We definitely do not feel irrelevant. If the grandkids or great grandkids need watching, or a ride, we are still the preferred choice to contact. We try to get together with the kids for dinner a few times a month, but we don't cook anymore. It is too much work. When I was younger, I did most of the cooking. The kids loved it, and I enjoyed it.

I know this ride can't last forever, but we don't feel irrelevant. Just old.

7 ( +7 / -0 )

BTW, I too retired in my 50s. The wife kept working longer than that, but it was her choice. I loved my job, and wanted to work a few more years, but not sorry to retire. (Got injured, and couldn't do the job anymore, at least according to the doctors. IMO, I could still work circles around anyone else at work, even with only one good arm.)

6 ( +6 / -0 )

Having never defined myself by what I did to pay the mortgage, I can neither agree or relate to this. This I would suggest is a particularly US problem, Europe and the UK have a much healthier approach to work life balance. On the whole we work to live rather than live to work.

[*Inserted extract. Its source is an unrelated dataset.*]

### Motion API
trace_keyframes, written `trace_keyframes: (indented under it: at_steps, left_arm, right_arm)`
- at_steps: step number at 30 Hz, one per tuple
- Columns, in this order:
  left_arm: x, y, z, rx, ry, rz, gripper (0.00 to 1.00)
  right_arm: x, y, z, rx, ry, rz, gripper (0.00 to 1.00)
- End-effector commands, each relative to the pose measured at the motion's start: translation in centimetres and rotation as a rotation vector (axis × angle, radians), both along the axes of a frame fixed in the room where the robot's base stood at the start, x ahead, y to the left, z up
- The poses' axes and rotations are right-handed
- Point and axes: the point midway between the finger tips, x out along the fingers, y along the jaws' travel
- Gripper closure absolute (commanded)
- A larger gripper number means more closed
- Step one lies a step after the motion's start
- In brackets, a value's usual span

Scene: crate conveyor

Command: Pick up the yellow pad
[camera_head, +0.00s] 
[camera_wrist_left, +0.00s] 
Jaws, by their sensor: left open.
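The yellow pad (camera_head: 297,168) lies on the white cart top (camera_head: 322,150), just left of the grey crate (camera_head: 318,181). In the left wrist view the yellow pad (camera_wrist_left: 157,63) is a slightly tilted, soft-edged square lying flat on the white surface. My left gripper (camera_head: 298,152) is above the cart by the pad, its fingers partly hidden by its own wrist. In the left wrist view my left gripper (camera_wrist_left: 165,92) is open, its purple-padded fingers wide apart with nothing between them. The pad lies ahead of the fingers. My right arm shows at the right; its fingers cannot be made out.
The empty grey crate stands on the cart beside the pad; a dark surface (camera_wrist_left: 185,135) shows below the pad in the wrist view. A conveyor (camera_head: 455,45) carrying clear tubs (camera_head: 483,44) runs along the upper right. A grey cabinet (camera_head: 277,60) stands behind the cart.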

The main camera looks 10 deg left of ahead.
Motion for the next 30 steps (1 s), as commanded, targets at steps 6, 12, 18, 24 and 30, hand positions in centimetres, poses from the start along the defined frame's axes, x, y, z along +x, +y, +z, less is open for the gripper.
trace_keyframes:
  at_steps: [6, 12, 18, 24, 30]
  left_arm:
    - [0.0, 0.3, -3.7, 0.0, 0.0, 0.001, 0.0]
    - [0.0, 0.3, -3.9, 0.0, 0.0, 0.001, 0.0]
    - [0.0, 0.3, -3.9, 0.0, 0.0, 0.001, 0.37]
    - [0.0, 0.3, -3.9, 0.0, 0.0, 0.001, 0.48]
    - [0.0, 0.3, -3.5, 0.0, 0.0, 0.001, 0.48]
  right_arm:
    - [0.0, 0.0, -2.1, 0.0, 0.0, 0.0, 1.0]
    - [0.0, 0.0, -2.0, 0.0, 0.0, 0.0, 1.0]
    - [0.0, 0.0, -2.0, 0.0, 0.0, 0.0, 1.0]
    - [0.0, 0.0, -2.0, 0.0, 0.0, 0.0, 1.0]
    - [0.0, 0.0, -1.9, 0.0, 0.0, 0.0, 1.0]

If I’m not a college professor, then what am I

Either a failed human being or a well programmed drone. If that is all you are then you are a hollow simulation of a human.

While the ancients took it too far as a product of their society, they didn’t get it entirely wrong, a balance of the less immediate merely utilitarian aspects of what a human is capable of helps to create a more rounded comprehending individual, which is what democracy needs to function properly and what corporate machines of any kind do not want.

0 ( +0 / -0 )

Forgot to add, I semi retired at 55 and retired at 60 and never regretted it for a second. Money is very far from everything and buying “things” in no way compensates. Time is more important to enjoy being you and enable you to be the human being you should be.

1 ( +1 / -0 )

Time is one of the most precious we can hold and not waste it on what we don't need. I have been free-lance for 50 years and will do it until I drop because that what's most artists do. My time is my own.

2 ( +3 / -1 )

My dream job was teaching. I taught about 8 different topics and loved it. (I won some teaching awards, too, because it never seemed like work to me.) Now, I still miss it. Oh, I often help former colleagues with research and I have a good social life, but every autumn as some of my younger friends prepare for their classes I often feel alternately jealous and sad. Oh, retirement is okay, but I'd rather work.

2 ( +2 / -0 )

I'm self employed and have no need or desire to retire at any specific age. My business doesn't define me. I don't consider that I have a need to be 'defined' by myself or anyone else. I have several hobbies which I will also continue with, as long as my health allows. As my 'identity' - I'm just me. I don't worry about it, and I'm not sure why young people fuss over it so much. Life is too short for such navel-gazing.

We aren't around for very long, so don't divide your life between working and retired. At an official retirement age, you may have too many health issues and too little energy to enjoy yourself much anyway.

If you are an employee who will be released into the wild at retirement age, there is nothing to stop you starting a side hustle now and concentrating on it more when you retire, to keep yourself active and some cash coming in. And you will really benefit from having at least one hobby. I can't imagine what life is like for people who have no hobbies at all. Doesn't everyone have at least one?

@Gene. It's not illegal to teach people when you are past the retirement age. I'm sure there are plenty of night schools around who would be only too pleased to have you teaching their students.

1 ( +1 / -0 )

Out here retired people feel they have no time to waste. As Wisdom Banks they and their presence is needed by younger generations wanting to benefit from their experience and wisdom. 'Dust we are and unto Dust we return' is an age-old reminder that makes them realize the brevity of existence and the impending flight.